I am new to OpenCL and I am writing an RSA factoring application. Ideally the application should work across both NV and AMD GPU targets, but I am not finding an easy way to determine the total number of cores/stream procs on each GPU.
Is there an easy way to determine how many total cores/stream procs there are on any hardware platform, and then spawn a factoring thread on each available core? The target RSA modulus would be in shared memory, and with each factoring thread using a Rho factoring attack against the modulus.
Also, any idea if OpenCL support multi-precision math libraries similar to GNU MP, to store large semi prime numbers?
Thanks in advance
On the GPU, you don't spawn one thread for each core, like you would on a CPU. Instead, you want to start many more threads than there are cores. I wouldn't worry about the exact number of cores available on a given target platform. Instead, focus no what fits best for your problem.

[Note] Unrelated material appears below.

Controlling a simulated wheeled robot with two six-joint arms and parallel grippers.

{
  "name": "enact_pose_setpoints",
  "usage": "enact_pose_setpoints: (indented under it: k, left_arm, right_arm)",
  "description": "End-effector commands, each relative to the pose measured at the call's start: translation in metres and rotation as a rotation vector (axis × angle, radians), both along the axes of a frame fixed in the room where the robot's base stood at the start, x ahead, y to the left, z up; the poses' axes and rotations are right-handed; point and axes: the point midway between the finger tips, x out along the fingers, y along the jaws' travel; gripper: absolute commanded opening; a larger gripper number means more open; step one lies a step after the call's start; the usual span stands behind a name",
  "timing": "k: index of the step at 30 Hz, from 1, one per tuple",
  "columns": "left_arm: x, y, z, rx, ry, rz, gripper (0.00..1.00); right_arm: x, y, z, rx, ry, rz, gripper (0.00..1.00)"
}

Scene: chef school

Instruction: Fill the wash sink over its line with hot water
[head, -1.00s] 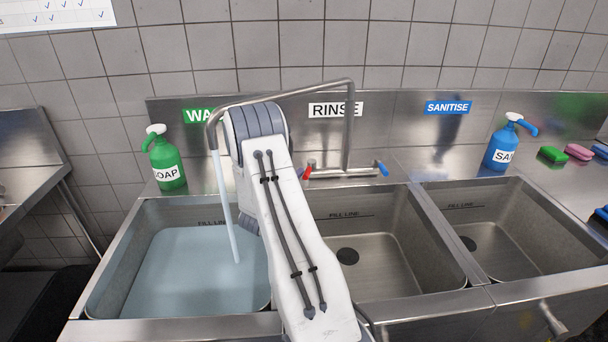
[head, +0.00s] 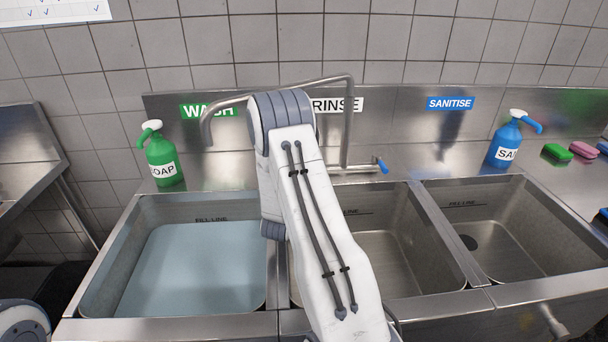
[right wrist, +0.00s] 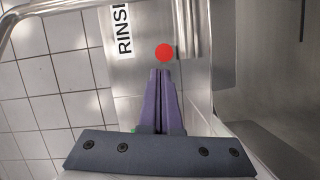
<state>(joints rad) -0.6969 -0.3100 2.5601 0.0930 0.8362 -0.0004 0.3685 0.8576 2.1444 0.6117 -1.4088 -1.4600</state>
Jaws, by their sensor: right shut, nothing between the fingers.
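The wash sink (head: 100,285) is the left basin, under the green WASH sign (head: 208,111). Pale blue water (head: 195,270) stands in it, its surface just below the FILL LINE mark (head: 212,219) on the back wall. The tap spout (head: 207,130) hangs over this basin with no stream showing. The red tap handle (right wrist: 165,52) shows in the right wrist view, and my arm hides it in the head view. My right gripper (right wrist: 160,73) is shut and empty, its tips right by the red handle; I cannot tell if they touch. My left gripper is out of view.
The blue tap handle (head: 382,166) is right of the tap pipe (head: 348,120). The rinse basin (head: 400,260) and sanitise basin (head: 515,240) show no water. A green soap bottle (head: 163,160) and blue sanitiser bottle (head: 505,145) stand behind the basins.

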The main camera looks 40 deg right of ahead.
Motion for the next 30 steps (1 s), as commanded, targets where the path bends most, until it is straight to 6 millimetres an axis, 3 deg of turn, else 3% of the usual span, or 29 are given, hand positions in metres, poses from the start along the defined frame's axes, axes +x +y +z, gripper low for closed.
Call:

To add to Roger's answer, the reason why you would want to have many more threads than cores is because GPUs implement very efficient context switching to hide memory latency. Generally, each memory access is a very expensive operation in terms of the amount of time it takes for a processor to receive the requested data. But if a thread is waiting on a memory transaction, it can be "paused" and another thread can be activated to do computations (or other memory accesses) in the meantime. So if you have enough threads, you can essentially hide the memory access latency, and your software can run at the full computational capacity of the hardware (which would rarely happen otherwise).
I would have put this in a comment to Roger's post, but its size is beyond the limit.